## START Raw records

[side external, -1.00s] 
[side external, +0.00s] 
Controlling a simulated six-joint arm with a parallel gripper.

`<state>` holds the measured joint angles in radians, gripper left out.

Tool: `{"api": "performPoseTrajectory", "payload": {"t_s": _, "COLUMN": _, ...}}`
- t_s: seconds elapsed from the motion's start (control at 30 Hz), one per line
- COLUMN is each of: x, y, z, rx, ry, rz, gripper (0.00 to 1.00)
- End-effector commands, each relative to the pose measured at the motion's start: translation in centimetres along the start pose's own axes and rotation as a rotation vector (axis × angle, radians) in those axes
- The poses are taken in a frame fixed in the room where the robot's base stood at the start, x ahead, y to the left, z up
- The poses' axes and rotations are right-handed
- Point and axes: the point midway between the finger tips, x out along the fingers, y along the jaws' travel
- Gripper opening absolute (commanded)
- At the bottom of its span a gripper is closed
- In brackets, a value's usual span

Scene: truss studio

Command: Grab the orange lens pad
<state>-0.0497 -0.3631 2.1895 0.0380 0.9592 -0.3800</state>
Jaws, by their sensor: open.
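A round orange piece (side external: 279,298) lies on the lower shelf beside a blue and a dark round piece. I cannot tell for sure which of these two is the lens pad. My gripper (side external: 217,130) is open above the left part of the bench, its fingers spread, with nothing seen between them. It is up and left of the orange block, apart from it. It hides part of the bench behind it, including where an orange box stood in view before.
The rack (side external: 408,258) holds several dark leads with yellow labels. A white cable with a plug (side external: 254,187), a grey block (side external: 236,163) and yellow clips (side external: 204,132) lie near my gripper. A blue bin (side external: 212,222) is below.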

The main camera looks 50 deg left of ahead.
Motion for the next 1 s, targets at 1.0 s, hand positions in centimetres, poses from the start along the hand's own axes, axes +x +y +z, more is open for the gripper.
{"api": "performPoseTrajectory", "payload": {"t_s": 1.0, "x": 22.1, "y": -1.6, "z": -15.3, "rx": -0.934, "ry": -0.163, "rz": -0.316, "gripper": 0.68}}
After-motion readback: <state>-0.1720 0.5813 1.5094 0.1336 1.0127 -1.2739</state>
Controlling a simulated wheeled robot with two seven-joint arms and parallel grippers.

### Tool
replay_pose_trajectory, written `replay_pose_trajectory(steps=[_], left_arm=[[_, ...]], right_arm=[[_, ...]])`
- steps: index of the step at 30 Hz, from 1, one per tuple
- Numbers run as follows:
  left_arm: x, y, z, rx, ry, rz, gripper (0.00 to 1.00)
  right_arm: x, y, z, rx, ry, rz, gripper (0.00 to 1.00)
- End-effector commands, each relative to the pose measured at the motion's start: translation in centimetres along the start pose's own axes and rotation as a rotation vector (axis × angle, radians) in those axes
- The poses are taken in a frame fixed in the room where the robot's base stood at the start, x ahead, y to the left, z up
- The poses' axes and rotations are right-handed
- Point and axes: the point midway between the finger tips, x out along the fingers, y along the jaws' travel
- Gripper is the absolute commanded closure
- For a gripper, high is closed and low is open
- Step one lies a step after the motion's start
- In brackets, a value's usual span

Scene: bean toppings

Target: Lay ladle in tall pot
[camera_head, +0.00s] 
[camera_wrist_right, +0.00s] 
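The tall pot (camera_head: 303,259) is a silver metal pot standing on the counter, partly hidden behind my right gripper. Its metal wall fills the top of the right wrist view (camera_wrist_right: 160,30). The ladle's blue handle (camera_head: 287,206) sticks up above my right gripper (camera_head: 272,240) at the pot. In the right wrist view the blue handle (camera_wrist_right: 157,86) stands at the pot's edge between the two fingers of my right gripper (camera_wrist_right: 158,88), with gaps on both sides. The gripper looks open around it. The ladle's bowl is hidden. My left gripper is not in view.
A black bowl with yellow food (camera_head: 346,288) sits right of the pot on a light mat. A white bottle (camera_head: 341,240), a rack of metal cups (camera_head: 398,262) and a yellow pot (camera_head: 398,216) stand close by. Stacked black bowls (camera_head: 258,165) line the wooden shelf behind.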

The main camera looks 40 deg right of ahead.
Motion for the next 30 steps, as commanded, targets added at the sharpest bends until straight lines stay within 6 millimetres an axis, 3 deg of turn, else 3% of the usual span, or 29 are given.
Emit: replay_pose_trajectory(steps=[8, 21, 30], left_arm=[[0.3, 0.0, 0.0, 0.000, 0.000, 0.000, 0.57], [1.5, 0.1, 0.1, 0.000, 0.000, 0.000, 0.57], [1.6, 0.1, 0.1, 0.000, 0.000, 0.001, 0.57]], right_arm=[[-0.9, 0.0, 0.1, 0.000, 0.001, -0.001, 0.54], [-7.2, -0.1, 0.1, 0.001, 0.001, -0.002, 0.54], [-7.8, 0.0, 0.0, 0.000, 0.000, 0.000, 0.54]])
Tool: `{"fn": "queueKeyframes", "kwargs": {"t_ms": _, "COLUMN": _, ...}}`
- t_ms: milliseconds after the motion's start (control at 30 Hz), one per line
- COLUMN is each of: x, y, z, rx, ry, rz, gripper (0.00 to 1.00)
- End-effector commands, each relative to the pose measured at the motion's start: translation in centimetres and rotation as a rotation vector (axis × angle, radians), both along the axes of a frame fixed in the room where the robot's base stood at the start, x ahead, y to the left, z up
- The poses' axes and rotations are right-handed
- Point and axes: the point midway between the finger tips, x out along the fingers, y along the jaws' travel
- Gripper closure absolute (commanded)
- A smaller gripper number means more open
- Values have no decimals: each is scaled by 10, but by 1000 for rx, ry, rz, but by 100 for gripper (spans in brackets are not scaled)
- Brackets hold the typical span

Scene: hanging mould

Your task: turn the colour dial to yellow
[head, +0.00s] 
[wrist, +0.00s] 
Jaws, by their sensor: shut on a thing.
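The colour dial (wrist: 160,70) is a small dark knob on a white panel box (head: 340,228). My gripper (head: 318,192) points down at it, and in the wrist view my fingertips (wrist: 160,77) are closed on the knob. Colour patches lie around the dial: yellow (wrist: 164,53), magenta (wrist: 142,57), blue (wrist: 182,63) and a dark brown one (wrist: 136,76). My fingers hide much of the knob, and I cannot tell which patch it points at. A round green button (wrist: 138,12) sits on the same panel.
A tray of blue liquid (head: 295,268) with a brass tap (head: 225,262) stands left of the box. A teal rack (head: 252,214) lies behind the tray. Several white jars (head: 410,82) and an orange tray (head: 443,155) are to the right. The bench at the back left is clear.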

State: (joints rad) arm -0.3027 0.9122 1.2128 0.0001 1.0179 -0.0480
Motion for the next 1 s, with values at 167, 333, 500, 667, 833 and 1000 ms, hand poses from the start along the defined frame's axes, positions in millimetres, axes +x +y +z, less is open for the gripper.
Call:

## END Raw records

## Exercise brief
Copy out each line exactly as written.

## Answer to this exercise
[side external, -1.00s] 
[side external, +0.00s] 
Controlling a simulated six-joint arm with a parallel gripper.

`<state>` holds the measured joint angles in radians, gripper left out.

Tool: `{"api": "performPoseTrajectory", "payload": {"t_s": _, "COLUMN": _, ...}}`
- t_s: seconds elapsed from the motion's start (control at 30 Hz), one per line
- COLUMN is each of: x, y, z, rx, ry, rz, gripper (0.00 to 1.00)
- End-effector commands, each relative to the pose measured at the motion's start: translation in centimetres along the start pose's own axes and rotation as a rotation vector (axis × angle, radians) in those axes
- The poses are taken in a frame fixed in the room where the robot's base stood at the start, x ahead, y to the left, z up
- The poses' axes and rotations are right-handed
- Point and axes: the point midway between the finger tips, x out along the fingers, y along the jaws' travel
- Gripper opening absolute (commanded)
- At the bottom of its span a gripper is closed
- In brackets, a value's usual span

Scene: truss studio

Command: Grab the orange lens pad
<state>-0.0497 -0.3631 2.1895 0.0380 0.9592 -0.3800</state>
Jaws, by their sensor: open.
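A round orange piece (side external: 279,298) lies on the lower shelf beside a blue and a dark round piece. I cannot tell for sure which of these two is the lens pad. My gripper (side external: 217,130) is open above the left part of the bench, its fingers spread, with nothing seen between them. It is up and left of the orange block, apart from it. It hides part of the bench behind it, including where an orange box stood in view before.
The rack (side external: 408,258) holds several dark leads with yellow labels. A white cable with a plug (side external: 254,187), a grey block (side external: 236,163) and yellow clips (side external: 204,132) lie near my gripper. A blue bin (side external: 212,222) is below.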

The main camera looks 50 deg left of ahead.
Motion for the next 1 s, targets at 1.0 s, hand positions in centimetres, poses from the start along the hand's own axes, axes +x +y +z, more is open for the gripper.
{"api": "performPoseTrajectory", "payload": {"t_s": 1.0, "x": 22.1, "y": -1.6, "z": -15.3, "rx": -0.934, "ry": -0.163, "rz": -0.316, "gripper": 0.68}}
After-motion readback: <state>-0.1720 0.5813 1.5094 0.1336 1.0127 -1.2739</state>
Controlling a simulated wheeled robot with two seven-joint arms and parallel grippers.

### Tool
replay_pose_trajectory, written `replay_pose_trajectory(steps=[_], left_arm=[[_, ...]], right_arm=[[_, ...]])`
- steps: index of the step at 30 Hz, from 1, one per tuple
- Numbers run as follows:
  left_arm: x, y, z, rx, ry, rz, gripper (0.00 to 1.00)
  right_arm: x, y, z, rx, ry, rz, gripper (0.00 to 1.00)
- End-effector commands, each relative to the pose measured at the motion's start: translation in centimetres along the start pose's own axes and rotation as a rotation vector (axis × angle, radians) in those axes
- The poses are taken in a frame fixed in the room where the robot's base stood at the start, x ahead, y to the left, z up
- The poses' axes and rotations are right-handed
- Point and axes: the point midway between the finger tips, x out along the fingers, y along the jaws' travel
- Gripper is the absolute commanded closure
- For a gripper, high is closed and low is open
- Step one lies a step after the motion's start
- In brackets, a value's usual span

Scene: bean toppings

Target: Lay ladle in tall pot
[camera_head, +0.00s] 
[camera_wrist_right, +0.00s] 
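The tall pot (camera_head: 303,259) is a silver metal pot standing on the counter, partly hidden behind my right gripper. Its metal wall fills the top of the right wrist view (camera_wrist_right: 160,30). The ladle's blue handle (camera_head: 287,206) sticks up above my right gripper (camera_head: 272,240) at the pot. In the right wrist view the blue handle (camera_wrist_right: 157,86) stands at the pot's edge between the two fingers of my right gripper (camera_wrist_right: 158,88), with gaps on both sides. The gripper looks open around it. The ladle's bowl is hidden. My left gripper is not in view.
A black bowl with yellow food (camera_head: 346,288) sits right of the pot on a light mat. A white bottle (camera_head: 341,240), a rack of metal cups (camera_head: 398,262) and a yellow pot (camera_head: 398,216) stand close by. Stacked black bowls (camera_head: 258,165) line the wooden shelf behind.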

The main camera looks 40 deg right of ahead.
Motion for the next 30 steps, as commanded, targets added at the sharpest bends until straight lines stay within 6 millimetres an axis, 3 deg of turn, else 3% of the usual span, or 29 are given.
Emit: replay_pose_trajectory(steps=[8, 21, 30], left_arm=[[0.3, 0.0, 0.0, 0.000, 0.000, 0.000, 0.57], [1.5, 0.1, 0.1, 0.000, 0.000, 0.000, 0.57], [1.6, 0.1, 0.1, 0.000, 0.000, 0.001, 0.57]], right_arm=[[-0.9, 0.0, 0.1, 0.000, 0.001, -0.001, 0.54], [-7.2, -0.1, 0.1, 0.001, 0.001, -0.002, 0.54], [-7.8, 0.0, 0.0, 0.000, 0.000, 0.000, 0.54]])
Tool: `{"fn": "queueKeyframes", "kwargs": {"t_ms": _, "COLUMN": _, ...}}`
- t_ms: milliseconds after the motion's start (control at 30 Hz), one per line
- COLUMN is each of: x, y, z, rx, ry, rz, gripper (0.00 to 1.00)
- End-effector commands, each relative to the pose measured at the motion's start: translation in centimetres and rotation as a rotation vector (axis × angle, radians), both along the axes of a frame fixed in the room where the robot's base stood at the start, x ahead, y to the left, z up
- The poses' axes and rotations are right-handed
- Point and axes: the point midway between the finger tips, x out along the fingers, y along the jaws' travel
- Gripper closure absolute (commanded)
- A smaller gripper number means more open
- Values have no decimals: each is scaled by 10, but by 1000 for rx, ry, rz, but by 100 for gripper (spans in brackets are not scaled)
- Brackets hold the typical span

Scene: hanging mould

Your task: turn the colour dial to yellow
[head, +0.00s] 
[wrist, +0.00s] 
Jaws, by their sensor: shut on a thing.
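The colour dial (wrist: 160,70) is a small dark knob on a white panel box (head: 340,228). My gripper (head: 318,192) points down at it, and in the wrist view my fingertips (wrist: 160,77) are closed on the knob. Colour patches lie around the dial: yellow (wrist: 164,53), magenta (wrist: 142,57), blue (wrist: 182,63) and a dark brown one (wrist: 136,76). My fingers hide much of the knob, and I cannot tell which patch it points at. A round green button (wrist: 138,12) sits on the same panel.
A tray of blue liquid (head: 295,268) with a brass tap (head: 225,262) stands left of the box. A teal rack (head: 252,214) lies behind the tray. Several white jars (head: 410,82) and an orange tray (head: 443,155) are to the right. The bench at the back left is clear.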

State: (joints rad) arm -0.3027 0.9122 1.2128 0.0001 1.0179 -0.0480
Motion for the next 1 s, with values at 167, 333, 500, 667, 833 and 1000 ms, hand poses from the start along the defined frame's axes, positions in millimetres, axes +x +y +z, less is open for the gripper.
Call:

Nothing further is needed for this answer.